:: RECORDED DATA ::

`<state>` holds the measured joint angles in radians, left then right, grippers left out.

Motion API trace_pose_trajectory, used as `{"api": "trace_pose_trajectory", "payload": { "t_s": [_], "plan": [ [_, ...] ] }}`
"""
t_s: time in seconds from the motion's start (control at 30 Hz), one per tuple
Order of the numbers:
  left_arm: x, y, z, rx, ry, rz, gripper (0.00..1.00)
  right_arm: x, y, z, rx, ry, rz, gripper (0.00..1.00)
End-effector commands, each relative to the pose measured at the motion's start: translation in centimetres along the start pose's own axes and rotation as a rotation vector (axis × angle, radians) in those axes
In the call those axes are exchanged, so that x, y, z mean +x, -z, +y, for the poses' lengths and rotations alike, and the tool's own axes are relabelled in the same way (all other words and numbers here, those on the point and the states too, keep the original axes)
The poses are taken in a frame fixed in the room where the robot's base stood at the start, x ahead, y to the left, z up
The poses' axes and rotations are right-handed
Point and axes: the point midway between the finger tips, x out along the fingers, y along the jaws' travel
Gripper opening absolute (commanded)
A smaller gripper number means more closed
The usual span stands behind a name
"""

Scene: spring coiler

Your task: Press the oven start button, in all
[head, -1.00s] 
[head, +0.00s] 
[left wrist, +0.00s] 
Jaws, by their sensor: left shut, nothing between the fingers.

:::

TASK TO COMPLETE. Copy each line of the data above that holds "rotations".

WRITTEN ANSWER.
In the call those axes are exchanged, so that x, y, z mean +x, -z, +y, for the poses' lengths and rotations alike, and the tool's own axes are relabelled in the same way (all other words and numbers here, those on the point and the states too, keep the original axes)
The poses' axes and rotations are right-handed

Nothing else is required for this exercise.